New York, May 29, 2015--The Committee to Protect Journalists calls on Ukrainian authorities to allow national television channel Inter to continue broadcasting freely and to investigate why its signal has been jammed. Parliamentary criticism of the station has led the National Television and Radio Broadcasting Council of Ukraine to conduct a review of Inter's license, according to reports.
"We call on Ukrainian authorities to allow Inter to broadcast freely, including doing everything possible to ensure that its signal is not jammed," CPJ Europe and Central Asia Program Coordinator Nina Ognianova said. "Independent coverage, including criticism of government policies, is essential in a democracy."
The channel has come under attack from Ukrainian parliament members for what they termed "destructive behavior," according to news reports. Andriy Levus, of the National Security Committee, said the committee has demanded an investigation into the channel and he described Inter's editorial stance as "creating a receptive setting for Russian aggression," The Associated Press reported. Separately, the Ukrainian Interior Ministry announced on May 25 that it was investigating allegations of "unauthorized partial privatization" of the station in the 1990s and claims that its founders tried to influence the content of journalists' work, according to reports. In a statement, Inter denied the accusations, and said they were "absurd and without basis."
The broadcasting council's decision on whether the station's license will be revoked is due to be made on June 11, local reports said.
The signal for Inter, a privately owned station, has been intermittently jammed nationwide since August 2014, specifically during news broadcasts and political shows, Yevgeny Kiselyov, an Inter political talk show host, told CPJ. Kiselyov was honored with CPJ's International Press Freedom Award in 1995. Despite the channel making multiple requests for an investigation, Ukrainian law enforcement authorities say they have not yet identified the source of the jamming, according to reports. Vitaly Naida, head of the Ukrainian security service's cybercrime department, told reporters in March the department was investigating, but it was hard to identify the source because "the [jamming] equipment is mobile and not set in a single spot."
Kiselyov, who hosts a live weekly political talk show, "Chyornoye Zerkalo" (Black Mirror), on Inter, told CPJ he believes the channel's decision to broadcast a variety of political voices, including the opposition, was the reason for it being targeted over its license. He said that some of his guests were critical of the government and its ability to deliver election promises. "The authorities do not like it when the media starts to ask difficult questions or gives the floor to their critics," Kiselyov told CPJ. "All they want is complimentary coverage and unconditional support."
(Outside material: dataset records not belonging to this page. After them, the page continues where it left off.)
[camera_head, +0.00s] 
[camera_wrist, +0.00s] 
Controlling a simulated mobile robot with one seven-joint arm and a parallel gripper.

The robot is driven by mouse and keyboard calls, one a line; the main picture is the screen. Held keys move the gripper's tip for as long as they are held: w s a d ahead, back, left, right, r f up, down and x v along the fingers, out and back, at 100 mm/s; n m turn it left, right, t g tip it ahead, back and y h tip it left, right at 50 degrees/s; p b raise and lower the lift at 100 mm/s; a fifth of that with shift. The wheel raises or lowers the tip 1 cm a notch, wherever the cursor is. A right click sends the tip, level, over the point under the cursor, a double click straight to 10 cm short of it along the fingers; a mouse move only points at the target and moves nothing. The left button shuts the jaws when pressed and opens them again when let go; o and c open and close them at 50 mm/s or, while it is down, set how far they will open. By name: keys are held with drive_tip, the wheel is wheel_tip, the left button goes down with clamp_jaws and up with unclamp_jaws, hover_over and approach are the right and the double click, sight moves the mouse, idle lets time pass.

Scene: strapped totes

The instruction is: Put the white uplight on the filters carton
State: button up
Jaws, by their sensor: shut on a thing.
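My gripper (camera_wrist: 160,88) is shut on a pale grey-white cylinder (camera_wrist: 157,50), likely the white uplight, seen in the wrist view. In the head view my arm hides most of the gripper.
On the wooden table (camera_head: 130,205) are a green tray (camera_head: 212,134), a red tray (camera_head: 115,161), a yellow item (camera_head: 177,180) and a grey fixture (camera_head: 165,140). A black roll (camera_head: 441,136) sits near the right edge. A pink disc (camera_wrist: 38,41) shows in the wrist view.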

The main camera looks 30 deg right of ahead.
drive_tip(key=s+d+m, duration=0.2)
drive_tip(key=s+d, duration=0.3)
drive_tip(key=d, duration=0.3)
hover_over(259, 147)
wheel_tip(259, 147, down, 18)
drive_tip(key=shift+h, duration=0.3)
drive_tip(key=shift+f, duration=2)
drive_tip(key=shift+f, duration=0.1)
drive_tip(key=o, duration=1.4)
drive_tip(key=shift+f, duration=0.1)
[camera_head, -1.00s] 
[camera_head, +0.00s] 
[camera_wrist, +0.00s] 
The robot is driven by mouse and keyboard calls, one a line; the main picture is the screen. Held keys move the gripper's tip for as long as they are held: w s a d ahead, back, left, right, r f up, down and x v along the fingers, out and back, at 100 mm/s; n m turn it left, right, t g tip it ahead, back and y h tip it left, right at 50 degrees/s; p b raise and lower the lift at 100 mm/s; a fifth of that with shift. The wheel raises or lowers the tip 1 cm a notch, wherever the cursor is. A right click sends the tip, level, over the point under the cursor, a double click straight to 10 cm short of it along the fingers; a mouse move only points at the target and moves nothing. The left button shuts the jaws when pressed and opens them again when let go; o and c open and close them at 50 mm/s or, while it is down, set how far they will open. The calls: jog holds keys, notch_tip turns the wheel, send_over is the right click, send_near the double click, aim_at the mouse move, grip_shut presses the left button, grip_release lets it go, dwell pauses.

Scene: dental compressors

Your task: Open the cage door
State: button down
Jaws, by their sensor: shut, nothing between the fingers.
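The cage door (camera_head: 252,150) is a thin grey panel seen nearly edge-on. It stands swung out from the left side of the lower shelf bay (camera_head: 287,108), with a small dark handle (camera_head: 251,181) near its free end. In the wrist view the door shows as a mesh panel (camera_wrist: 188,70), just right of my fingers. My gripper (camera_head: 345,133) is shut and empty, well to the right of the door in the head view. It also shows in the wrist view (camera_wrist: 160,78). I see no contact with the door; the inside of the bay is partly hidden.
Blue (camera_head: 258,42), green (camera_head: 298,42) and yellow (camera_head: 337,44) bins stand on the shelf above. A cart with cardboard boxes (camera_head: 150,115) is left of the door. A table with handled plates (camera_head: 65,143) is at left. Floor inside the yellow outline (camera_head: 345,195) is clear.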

The AP, in a separate report about the challenges facing the station, noted that Inter's minority shareholder Serhiy Lyovochkin is a former associate of ousted Moscow-friendly President Viktor Yanukovych and that until February, 29 percent of the channel's shares were owned by Russian state television Channel One. The article added that the channel often reports on reaction to the government's austerity measures.
Kiselyov, a Russian journalist who said he left Moscow for Kiev in 2008 because of the mounting political pressure on independent journalists in Russia, said that the now former Channel One participation in Inter's ownership structure was not tied to editorial content.